El voto popular para los cargos de la justicia, en nuestro país aseguraría que los jueces pertenezcan al partido de gobierno y fallen en consonancia con el poder ejecutivo. Y ese es el sueño de Cristina. Una justicia que haga lo que hace el parlamento: ratificar los actos de la presidenta. Eso equivaldría a transformar nuestro sistema hiperpresidencialista en una virtual dictadura en la que el ejecutivo concentra los tres poderes pues el parlamento es apenas una marioneta levantamanos.
De ser ésta la incierta región hacia la que se dirige el gobierno, la degradación de la Justicia sería vertiginosa. La formación técnica de los jueces pasaría a ser irrelevante pues la lealtad política estaría en un primerísimo y excluyente lugar. Pero, además, se correrá el riesgo de que la justicia se ejerza con las encuestas, haciendo campaña electoral. Hay una interesante novela de de Tom Wolfe, La hoguera de las vanidades, que muestra una circunstancia similar y pone en evidencia, mediante el disparate, cómo funcionan un sistema que se sostiene en cargos judiciales electivos.
Si de democratizar se tratase, el sistema que existe en Córdoba de juicios penales con jurados populares (escabinos) no es una opción para desdeñar, en el caso de que lo que efectivamente se pretenda es vincular los fallos, de alguna manera, con el “timing” del pueblo aunque con participación decisiva de los jueces técnicos.

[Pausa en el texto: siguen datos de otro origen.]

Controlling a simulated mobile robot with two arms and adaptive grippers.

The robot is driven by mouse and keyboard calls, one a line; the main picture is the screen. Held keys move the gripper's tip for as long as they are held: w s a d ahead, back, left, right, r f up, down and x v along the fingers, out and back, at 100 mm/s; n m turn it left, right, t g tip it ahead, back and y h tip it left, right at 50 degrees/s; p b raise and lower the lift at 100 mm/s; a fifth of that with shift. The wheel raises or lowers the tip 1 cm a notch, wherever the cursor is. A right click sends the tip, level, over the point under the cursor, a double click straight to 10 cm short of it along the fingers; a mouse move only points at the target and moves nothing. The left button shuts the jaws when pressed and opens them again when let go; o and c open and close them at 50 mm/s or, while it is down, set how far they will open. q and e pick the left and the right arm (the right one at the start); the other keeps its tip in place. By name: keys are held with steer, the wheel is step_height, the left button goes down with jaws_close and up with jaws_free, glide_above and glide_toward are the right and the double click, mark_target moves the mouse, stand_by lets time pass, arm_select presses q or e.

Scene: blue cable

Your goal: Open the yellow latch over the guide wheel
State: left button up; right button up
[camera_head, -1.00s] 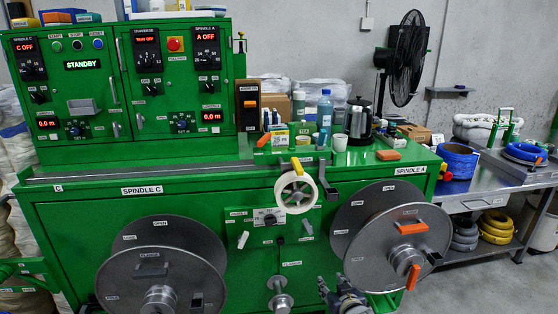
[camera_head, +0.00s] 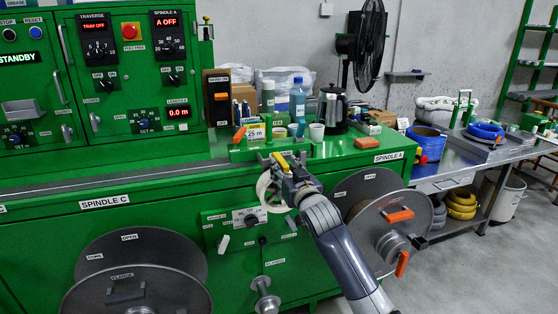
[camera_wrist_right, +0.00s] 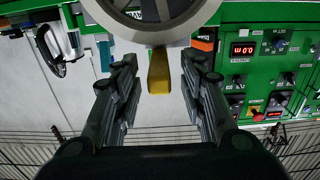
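The yellow latch (camera_head: 280,161) sits over the white guide wheel (camera_head: 264,190) on the front of the green machine. My right gripper (camera_head: 284,168) is at the latch and covers part of the wheel in the head view. In the right wrist view the yellow latch (camera_wrist_right: 158,72) points down from the wheel (camera_wrist_right: 150,22). It lies between the two dark fingers of my right gripper (camera_wrist_right: 158,75), which are apart with a gap on each side of it. My left gripper is in neither view.
A green ledge behind the wheel holds a blue bottle (camera_head: 297,103), a kettle (camera_head: 333,108), a white cup (camera_head: 317,132) and an orange block (camera_head: 367,142). Spindle reels (camera_head: 390,230) stand out low at the right. A metal bench (camera_head: 460,165) with cable coils is farther right.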

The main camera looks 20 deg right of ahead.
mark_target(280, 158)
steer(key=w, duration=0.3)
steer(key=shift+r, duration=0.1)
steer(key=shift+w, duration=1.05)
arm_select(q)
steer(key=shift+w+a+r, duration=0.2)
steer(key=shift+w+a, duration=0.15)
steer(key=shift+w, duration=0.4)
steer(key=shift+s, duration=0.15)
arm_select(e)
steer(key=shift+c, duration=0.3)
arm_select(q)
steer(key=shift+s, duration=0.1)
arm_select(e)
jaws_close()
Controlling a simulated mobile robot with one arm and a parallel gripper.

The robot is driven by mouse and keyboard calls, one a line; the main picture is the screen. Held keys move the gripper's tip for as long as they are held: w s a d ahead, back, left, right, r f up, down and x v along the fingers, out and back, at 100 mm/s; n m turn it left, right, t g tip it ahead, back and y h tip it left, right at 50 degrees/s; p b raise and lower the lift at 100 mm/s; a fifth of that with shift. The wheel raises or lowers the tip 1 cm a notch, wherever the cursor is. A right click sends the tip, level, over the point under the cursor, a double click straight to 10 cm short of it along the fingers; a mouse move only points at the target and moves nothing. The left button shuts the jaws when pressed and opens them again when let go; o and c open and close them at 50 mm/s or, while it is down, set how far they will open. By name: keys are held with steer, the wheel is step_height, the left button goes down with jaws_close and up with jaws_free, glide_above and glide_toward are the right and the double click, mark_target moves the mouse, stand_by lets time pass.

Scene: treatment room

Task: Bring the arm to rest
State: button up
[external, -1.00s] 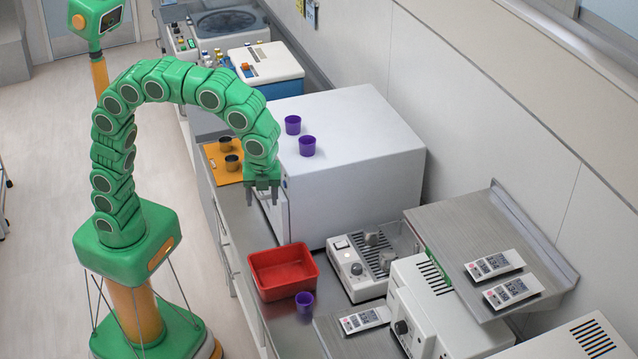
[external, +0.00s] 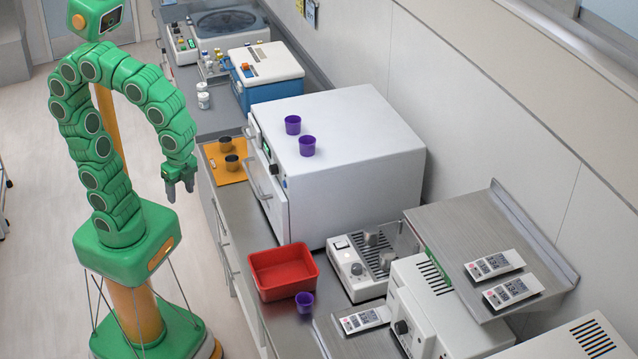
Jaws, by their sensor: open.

Pero todo indica que se apunta hacia otro lado. Que la indignación con una justicia que resulta blanda con los criminales en realidad encubre una intención cierta de presionar a la Corte Suprema para que sea más permeable a los intereses del gobierno actual. Y, concretamente, respecto del Caso Clarín – Ley de Medios. Lo demás, nos parece, es pura demagogia “pour la galerie”. Como están las cosas, democratizar la justicia no parece otra cosa que “oyarbidizarla”, es decir, llenarla de jueces afines al pensamiento del poder ejecutivo.
Y eso es, ni más ni menos, el final de la república.